(Records of robot tool calls)
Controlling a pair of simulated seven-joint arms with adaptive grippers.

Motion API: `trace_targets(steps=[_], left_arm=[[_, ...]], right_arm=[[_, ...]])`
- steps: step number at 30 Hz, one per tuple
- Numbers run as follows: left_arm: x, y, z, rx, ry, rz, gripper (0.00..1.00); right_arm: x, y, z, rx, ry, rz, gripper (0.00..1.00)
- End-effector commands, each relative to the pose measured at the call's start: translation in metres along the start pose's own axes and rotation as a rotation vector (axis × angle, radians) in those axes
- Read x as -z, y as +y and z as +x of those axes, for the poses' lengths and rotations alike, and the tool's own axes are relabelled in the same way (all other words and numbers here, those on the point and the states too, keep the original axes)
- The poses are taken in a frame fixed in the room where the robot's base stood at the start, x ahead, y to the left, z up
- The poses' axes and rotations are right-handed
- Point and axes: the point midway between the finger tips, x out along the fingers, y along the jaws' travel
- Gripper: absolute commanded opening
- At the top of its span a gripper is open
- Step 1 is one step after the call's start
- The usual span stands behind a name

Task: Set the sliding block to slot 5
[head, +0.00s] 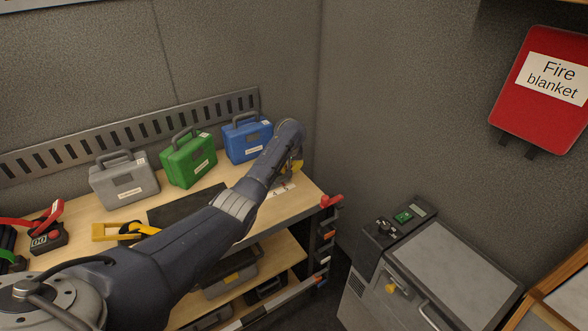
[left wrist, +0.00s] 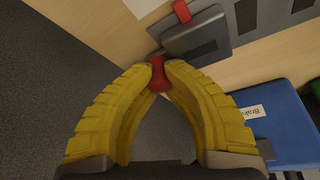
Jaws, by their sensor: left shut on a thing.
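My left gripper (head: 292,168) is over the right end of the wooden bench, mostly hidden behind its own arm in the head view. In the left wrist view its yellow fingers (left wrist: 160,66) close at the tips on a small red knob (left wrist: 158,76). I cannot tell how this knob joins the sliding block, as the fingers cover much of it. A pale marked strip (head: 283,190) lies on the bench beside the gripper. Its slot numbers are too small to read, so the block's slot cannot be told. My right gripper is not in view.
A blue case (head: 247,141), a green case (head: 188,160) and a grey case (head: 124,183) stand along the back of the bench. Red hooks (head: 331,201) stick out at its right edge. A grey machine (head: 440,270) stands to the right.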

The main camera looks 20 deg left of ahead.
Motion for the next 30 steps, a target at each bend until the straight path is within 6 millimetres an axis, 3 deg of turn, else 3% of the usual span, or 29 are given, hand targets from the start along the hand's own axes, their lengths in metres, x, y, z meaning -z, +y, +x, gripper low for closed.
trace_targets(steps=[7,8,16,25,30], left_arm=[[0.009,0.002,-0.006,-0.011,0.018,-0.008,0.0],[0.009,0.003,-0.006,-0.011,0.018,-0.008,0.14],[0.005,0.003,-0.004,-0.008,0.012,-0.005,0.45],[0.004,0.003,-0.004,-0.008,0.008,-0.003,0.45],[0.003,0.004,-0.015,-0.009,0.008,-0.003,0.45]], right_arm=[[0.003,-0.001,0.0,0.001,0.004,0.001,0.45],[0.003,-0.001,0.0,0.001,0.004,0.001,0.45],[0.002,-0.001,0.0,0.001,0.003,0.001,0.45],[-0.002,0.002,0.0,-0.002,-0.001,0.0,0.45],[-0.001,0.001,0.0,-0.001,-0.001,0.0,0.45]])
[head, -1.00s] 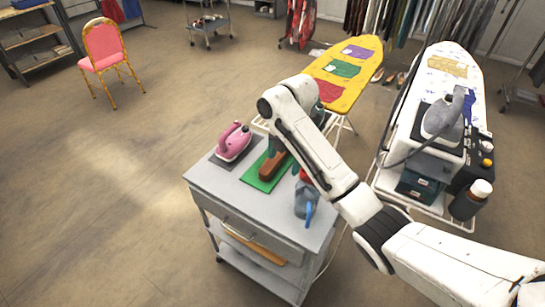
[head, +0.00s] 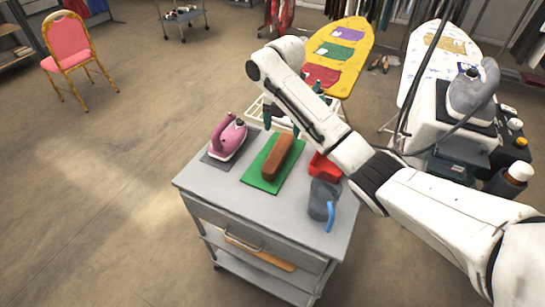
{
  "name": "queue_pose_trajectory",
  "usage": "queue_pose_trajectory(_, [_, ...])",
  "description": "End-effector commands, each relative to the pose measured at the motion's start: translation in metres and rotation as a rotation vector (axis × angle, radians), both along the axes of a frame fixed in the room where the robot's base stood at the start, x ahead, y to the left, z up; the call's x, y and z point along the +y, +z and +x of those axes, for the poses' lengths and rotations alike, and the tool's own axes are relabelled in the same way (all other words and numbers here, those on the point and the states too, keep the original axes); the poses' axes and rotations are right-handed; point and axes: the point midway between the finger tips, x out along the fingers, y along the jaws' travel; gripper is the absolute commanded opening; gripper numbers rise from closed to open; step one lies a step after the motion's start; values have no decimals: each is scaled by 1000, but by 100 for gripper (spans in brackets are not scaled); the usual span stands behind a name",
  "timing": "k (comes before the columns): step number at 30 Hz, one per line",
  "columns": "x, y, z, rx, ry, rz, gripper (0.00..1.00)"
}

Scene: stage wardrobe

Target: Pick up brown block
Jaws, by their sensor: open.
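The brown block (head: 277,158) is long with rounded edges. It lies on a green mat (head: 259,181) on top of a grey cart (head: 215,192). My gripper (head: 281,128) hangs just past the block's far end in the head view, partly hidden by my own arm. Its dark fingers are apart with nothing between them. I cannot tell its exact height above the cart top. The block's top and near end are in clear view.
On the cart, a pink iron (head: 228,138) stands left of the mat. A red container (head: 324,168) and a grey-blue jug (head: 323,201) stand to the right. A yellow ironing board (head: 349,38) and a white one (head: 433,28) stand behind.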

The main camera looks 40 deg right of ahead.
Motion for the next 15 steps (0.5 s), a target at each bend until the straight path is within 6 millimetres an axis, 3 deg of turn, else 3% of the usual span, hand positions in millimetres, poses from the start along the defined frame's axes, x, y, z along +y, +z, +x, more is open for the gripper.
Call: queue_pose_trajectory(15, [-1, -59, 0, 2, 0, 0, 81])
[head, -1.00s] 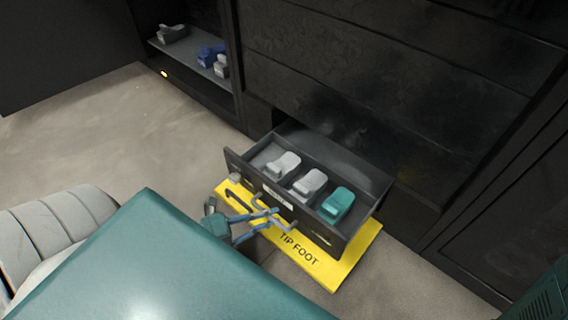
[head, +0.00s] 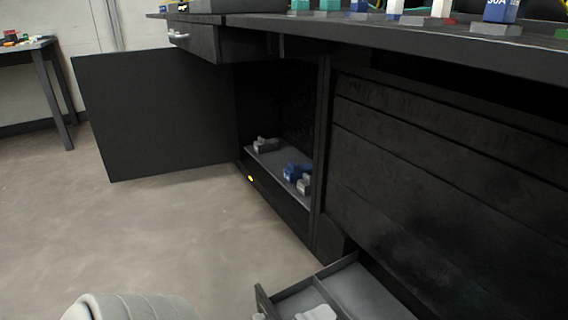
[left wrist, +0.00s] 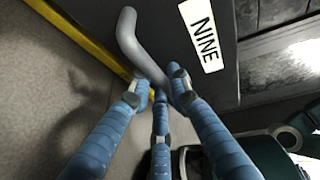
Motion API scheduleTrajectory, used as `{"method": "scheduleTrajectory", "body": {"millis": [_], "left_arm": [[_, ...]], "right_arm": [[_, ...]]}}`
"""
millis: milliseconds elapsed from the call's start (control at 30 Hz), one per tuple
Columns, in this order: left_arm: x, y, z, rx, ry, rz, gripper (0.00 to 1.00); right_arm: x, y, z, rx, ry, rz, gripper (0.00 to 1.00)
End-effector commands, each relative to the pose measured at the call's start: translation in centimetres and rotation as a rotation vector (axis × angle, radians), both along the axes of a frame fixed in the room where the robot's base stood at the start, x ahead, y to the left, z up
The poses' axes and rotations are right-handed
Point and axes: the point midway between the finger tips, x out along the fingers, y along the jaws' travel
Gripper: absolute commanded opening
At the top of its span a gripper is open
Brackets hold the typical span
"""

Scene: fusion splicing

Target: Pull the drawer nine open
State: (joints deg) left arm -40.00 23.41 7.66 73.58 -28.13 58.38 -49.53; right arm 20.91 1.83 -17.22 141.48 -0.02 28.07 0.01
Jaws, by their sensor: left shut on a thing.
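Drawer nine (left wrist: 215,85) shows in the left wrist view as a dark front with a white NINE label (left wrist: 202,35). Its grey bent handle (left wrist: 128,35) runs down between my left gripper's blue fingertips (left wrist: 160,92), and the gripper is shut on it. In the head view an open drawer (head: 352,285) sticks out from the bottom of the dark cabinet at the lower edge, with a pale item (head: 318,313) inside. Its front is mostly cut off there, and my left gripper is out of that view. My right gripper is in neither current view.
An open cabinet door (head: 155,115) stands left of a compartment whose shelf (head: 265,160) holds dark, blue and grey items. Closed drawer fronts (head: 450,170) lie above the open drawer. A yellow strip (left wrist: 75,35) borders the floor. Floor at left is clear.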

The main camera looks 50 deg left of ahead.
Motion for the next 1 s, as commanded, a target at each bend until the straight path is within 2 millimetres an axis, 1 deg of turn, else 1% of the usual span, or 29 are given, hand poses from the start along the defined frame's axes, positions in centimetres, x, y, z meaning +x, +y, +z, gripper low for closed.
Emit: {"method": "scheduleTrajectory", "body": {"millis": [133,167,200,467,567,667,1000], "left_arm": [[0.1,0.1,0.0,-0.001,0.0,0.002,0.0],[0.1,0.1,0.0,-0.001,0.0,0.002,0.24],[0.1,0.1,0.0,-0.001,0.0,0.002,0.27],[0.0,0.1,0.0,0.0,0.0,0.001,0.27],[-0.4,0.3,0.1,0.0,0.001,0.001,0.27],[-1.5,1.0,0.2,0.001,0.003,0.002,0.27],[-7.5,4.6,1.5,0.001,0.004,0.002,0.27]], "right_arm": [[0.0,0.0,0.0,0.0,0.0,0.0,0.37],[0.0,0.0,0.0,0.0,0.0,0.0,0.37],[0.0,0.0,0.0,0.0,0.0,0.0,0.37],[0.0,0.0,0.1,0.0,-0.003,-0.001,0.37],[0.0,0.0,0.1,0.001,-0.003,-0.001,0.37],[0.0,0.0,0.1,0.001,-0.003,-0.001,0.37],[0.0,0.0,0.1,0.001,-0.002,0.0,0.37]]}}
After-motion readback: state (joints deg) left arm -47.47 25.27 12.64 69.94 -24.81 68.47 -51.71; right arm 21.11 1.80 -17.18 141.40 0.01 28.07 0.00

• [Prompt]: Provide only the count of lines in the data above that include the string "opening".

• [Output]: 3